Using atomic commits in a monorepo, we avoid the waves of builds and tests. Instead of pulishing a new version of library and then coordinationg testing of affected projects, we do it in one step. The library and all affected projects are all tested on the revision containing the change. This allows dependent projects to fail fast on changes.

Avoiding Debt

If a developer is used to the open source, multiple repository model, this monorepo approach sounds like a lot of work. To update a library I have to update all dependent projects at the same time? Why me? The answer is you, because the developer best equiped to deal with a breaking change is the one making the change.

An Unnecessary Interface

At some level of scale it makes sense to break a monolith application into micorservices. Microservices accept that the complexity of the system increases (more than one live version of code, service discovery, load balancing) versus a monolith. But in this case, the complexity can be worth it.

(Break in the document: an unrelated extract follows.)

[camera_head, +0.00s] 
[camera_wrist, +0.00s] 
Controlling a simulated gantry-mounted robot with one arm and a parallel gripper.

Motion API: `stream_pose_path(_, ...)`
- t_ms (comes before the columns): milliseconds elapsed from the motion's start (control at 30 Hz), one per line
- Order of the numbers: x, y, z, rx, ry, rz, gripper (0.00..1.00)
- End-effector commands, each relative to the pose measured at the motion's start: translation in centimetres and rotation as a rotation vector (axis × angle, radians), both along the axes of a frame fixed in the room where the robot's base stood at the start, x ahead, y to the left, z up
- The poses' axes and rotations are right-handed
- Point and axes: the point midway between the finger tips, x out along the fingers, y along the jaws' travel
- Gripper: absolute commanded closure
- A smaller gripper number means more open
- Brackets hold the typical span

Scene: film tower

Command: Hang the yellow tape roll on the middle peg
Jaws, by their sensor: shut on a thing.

Is there added complexity for multirepos? The trials of building and testing code exist, but there is also a social element. Conway's Law states that the structure of projects that people build reflects the social structure of the people that build them. In software engineering, this often manifests itself as code interfaces between projects. And these interfaces are often where bugs occur.

Multiple repository code organization encourages another interface within a system, where as a monorepo discourages it. One less interface to cause problems.

Embrace the Monorepo

A monorepo has its faults and doesn't solve everything, but it has the higher potential to maintain developer productivity as a team grows.

P.S. Deploying

As soon as a project requires more than one machine to run on, it will have to deal with artifact versioning in production.

It sounds weird to have a monorepo with microservices, but deployment and code organization are orthogonal strategies.